Like a deck of cards, Putin believes in the reshuffle and is a master of the slight of hand. Note that Boldyrev has been appointed commander of the Volga-Urals Military District, while the former commander of the Volga-Urals Military District, Major-General Alexander Baronov, now becomes commander of the North Caucasus Military District (RIA News, July 19). Equally interesting, since Putin has shown great reluctance to dismiss Kvashnin in the past, even though he has continued to be a thorn in the flesh for the incumbent Minister of Defense, will be the precise role afforded to Kvashnin. Nezavisimaya gazeta recently suggested that he might receive a post in the Russian Security Council, which would keep him within the establishment, where he may do less political damage to his superiors.
Putin’s immediate concern, of course, is to defuse the tension that has persisted between the Ministry of Defense and the General Staff, the hallmark of Kvashnin’s ambitious tenure, by ensuring that his successor does not upset the balance. His choice, Colonel-General Yuri Baluyevsky, former First Deputy Chief of the General Staff, represents a conservative and comparatively safe selection. Between 1982 and 1997 Baluyevsky held various top posts in the main operational directorate of the General Staff. Alexei Sigutkin, First Deputy Chairman of the Duma’s Defense Committee commented, “Baluyevsky is quite an experienced general who has a strategic mind. We can expect that his experience, which he accumulated when he worked on the general staff during the Soviet period, when this structure was effective, will now serve for the good of the Russian armed forces” (Channel One TV, Interfax, July 19). However, aged 57 and nearing retirement, he will be less likely to rebel against the subordinate role for the General Staff under the Ministry of Defense, clarified by recent legislation.
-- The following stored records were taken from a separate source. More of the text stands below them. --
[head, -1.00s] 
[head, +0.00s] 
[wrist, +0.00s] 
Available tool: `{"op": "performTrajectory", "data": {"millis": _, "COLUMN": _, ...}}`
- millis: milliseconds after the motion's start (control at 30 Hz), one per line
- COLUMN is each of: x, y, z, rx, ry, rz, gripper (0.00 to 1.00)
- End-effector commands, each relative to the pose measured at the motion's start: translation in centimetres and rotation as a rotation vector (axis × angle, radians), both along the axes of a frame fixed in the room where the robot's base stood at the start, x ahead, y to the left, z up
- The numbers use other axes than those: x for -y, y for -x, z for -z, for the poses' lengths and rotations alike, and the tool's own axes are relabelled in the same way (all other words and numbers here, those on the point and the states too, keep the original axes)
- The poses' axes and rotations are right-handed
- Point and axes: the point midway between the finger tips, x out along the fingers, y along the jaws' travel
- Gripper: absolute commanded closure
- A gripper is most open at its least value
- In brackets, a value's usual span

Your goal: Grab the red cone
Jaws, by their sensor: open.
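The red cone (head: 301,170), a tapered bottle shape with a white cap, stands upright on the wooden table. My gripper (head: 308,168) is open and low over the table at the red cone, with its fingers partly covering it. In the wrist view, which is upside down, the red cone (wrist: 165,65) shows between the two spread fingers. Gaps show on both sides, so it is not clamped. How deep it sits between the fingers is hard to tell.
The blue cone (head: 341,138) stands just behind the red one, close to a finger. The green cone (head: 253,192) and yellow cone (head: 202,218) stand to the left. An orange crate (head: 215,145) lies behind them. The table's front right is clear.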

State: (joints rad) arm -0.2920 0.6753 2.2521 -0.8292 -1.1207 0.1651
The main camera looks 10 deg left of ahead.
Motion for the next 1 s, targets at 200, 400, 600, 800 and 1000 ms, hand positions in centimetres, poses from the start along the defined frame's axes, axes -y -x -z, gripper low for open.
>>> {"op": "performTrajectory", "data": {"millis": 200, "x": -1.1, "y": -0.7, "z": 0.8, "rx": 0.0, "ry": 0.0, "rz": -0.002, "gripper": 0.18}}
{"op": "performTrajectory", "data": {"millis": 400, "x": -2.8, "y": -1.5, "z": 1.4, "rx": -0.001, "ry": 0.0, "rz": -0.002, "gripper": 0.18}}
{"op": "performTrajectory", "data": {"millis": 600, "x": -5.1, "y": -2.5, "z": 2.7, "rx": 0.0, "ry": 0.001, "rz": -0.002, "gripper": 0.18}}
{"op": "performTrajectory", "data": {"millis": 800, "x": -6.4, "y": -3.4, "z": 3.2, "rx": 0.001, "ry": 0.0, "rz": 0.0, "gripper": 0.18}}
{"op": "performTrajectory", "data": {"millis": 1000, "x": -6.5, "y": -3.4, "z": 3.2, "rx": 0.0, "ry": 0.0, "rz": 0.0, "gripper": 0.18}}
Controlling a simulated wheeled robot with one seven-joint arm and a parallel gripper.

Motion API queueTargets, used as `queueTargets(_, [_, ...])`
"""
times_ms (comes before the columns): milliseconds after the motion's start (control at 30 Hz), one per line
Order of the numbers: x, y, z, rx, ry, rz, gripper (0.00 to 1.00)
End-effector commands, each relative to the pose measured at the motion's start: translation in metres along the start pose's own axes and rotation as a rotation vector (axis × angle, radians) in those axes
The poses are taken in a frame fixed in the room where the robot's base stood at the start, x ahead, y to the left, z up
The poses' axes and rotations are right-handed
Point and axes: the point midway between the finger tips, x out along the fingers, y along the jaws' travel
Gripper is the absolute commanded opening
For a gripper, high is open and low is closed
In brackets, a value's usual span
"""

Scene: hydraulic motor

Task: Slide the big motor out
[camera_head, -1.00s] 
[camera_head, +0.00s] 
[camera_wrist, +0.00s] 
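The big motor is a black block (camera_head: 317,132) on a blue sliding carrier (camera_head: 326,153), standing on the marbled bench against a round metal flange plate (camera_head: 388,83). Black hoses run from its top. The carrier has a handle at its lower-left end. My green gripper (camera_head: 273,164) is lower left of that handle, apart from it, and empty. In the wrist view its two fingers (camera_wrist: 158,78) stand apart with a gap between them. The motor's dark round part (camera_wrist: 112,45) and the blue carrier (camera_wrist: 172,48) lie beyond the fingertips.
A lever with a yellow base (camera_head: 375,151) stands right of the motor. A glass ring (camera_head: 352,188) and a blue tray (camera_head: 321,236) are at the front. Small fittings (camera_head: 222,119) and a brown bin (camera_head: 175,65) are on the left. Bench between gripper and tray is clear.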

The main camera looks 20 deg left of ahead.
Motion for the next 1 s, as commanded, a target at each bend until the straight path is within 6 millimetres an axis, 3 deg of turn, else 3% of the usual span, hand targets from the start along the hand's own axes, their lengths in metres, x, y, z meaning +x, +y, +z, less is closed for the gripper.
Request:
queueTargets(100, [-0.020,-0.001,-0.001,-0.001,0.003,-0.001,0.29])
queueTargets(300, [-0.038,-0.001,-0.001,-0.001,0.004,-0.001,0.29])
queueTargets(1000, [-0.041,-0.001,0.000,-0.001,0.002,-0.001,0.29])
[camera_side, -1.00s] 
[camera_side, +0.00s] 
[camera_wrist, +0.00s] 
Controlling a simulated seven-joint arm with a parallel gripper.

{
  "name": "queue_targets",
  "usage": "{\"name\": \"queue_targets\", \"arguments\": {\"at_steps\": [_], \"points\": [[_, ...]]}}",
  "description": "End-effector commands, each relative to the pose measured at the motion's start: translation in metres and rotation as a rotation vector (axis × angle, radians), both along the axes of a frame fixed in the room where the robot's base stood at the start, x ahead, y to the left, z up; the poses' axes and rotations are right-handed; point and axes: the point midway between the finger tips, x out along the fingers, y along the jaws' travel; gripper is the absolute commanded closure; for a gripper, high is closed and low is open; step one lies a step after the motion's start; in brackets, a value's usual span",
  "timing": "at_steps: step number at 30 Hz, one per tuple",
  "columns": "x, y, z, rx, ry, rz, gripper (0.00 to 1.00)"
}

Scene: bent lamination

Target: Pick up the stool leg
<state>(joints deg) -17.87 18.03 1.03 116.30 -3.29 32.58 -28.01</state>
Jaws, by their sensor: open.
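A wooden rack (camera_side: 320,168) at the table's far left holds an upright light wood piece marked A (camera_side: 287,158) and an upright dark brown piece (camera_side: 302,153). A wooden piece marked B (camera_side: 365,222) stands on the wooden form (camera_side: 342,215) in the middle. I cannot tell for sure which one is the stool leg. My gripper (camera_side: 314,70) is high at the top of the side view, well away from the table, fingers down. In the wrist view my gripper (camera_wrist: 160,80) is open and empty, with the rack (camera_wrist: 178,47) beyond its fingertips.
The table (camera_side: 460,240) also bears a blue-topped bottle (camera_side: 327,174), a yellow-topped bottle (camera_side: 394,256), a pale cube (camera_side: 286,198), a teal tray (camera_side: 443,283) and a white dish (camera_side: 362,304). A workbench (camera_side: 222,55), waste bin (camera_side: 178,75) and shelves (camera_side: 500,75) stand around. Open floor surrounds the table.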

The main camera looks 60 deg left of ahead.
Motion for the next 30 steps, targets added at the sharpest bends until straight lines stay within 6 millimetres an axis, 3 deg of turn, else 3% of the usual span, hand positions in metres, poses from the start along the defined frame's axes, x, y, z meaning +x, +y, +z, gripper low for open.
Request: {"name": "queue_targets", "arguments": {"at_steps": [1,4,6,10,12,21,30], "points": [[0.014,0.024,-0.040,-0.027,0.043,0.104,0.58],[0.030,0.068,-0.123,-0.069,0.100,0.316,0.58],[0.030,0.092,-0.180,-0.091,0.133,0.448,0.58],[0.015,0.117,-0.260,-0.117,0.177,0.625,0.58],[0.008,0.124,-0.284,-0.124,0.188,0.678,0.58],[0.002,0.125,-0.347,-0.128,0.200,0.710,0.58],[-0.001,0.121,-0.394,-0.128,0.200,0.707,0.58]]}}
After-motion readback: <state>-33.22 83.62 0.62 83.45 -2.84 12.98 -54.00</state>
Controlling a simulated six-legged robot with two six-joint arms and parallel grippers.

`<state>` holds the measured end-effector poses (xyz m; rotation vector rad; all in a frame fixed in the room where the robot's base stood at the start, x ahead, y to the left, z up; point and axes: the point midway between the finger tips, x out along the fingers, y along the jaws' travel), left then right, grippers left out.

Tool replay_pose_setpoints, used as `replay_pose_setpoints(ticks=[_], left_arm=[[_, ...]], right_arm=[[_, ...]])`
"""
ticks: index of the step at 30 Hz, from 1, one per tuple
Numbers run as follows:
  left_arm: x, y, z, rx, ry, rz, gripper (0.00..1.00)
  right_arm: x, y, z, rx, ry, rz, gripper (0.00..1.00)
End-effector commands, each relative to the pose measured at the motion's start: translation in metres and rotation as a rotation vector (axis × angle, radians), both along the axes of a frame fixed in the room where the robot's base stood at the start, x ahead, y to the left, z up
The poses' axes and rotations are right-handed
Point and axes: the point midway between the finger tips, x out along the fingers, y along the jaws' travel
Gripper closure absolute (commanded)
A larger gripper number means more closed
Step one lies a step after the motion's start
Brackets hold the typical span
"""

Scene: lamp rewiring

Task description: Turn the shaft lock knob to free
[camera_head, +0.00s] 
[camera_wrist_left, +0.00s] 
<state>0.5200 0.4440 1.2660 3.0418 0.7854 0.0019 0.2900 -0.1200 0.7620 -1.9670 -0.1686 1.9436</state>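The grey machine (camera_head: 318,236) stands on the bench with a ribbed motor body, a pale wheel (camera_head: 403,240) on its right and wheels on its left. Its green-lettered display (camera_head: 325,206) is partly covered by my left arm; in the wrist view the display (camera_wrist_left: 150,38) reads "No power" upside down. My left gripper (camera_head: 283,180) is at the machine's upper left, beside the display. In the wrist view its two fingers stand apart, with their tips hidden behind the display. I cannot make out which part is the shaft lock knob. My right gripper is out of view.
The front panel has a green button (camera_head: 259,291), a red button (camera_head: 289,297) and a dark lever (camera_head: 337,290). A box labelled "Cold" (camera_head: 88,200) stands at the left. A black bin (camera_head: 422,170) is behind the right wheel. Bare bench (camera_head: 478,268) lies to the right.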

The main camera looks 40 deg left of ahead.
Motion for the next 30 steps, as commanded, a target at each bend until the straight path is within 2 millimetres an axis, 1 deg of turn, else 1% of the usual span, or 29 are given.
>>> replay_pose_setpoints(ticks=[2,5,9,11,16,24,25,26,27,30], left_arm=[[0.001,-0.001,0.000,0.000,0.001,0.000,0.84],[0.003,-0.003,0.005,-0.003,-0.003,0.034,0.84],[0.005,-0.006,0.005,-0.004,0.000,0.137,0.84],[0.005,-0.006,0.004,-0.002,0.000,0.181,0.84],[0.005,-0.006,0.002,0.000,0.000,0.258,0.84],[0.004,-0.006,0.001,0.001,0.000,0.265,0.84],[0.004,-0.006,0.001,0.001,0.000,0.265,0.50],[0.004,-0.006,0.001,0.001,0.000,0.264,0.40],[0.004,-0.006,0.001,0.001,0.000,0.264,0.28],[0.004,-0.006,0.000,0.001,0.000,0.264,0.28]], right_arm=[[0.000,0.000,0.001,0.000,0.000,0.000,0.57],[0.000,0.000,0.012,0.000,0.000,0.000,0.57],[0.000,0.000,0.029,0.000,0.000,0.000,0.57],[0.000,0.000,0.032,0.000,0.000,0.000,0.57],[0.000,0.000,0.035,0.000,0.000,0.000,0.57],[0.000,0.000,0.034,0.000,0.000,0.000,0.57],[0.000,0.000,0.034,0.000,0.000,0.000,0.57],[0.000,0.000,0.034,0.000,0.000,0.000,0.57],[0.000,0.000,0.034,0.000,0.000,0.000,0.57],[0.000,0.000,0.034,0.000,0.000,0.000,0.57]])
Senior personnel changes signal a mooted blame offensive within the Kremlin, yet sacking Kvashnin has been on the agenda over the past few years. Putin relied, perhaps too much, on Kvashnin to stabilize the North Caucasus militarily, becoming in the process the champion of the war party. In the end, through military incompetence and insufficient preparation, the events in neighboring Ingushetia in June signalled Kvashnin’s downfall. The survivor and politically ambitious officer has finally fallen, raising hopes that inadvertently the military solution to the crisis in Chechnya, of which he was a leading advocate, could soon follow. The early signals from the Kremlin give reason to doubt that it is ready to re-examine its “counter-terrorist operation” in Chechnya. Kvashnin’s next appointment will, in some ways, be as significant as his sacking.